RAW DATA

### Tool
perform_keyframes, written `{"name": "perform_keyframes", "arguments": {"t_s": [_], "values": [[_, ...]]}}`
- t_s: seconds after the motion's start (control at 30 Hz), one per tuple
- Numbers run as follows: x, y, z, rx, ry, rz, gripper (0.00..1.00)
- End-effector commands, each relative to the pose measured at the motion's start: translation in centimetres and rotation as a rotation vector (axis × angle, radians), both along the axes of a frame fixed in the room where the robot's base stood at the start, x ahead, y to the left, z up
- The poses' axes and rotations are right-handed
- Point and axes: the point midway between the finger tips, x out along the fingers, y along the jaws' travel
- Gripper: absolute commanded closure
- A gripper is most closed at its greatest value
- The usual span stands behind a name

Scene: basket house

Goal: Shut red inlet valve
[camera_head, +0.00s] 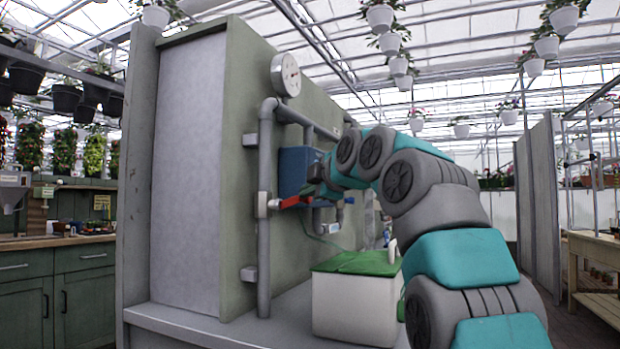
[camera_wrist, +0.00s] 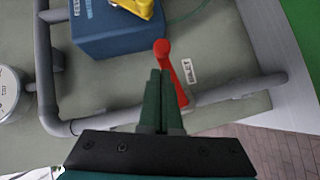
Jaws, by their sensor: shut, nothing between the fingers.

STATED TASK
Exclude the pictures, and transcribe all of the material exactly.

SOLUTION TO THIS EXERCISE
### Tool
perform_keyframes, written `{"name": "perform_keyframes", "arguments": {"t_s": [_], "values": [[_, ...]]}}`
- t_s: seconds after the motion's start (control at 30 Hz), one per tuple
- Numbers run as follows: x, y, z, rx, ry, rz, gripper (0.00..1.00)
- End-effector commands, each relative to the pose measured at the motion's start: translation in centimetres and rotation as a rotation vector (axis × angle, radians), both along the axes of a frame fixed in the room where the robot's base stood at the start, x ahead, y to the left, z up
- The poses' axes and rotations are right-handed
- Point and axes: the point midway between the finger tips, x out along the fingers, y along the jaws' travel
- Gripper: absolute commanded closure
- A gripper is most closed at its greatest value
- The usual span stands behind a name

Scene: basket house

Goal: Shut red inlet valve
[camera_head, +0.00s] 
[camera_wrist, +0.00s] 
Jaws, by their sensor: shut, nothing between the fingers.

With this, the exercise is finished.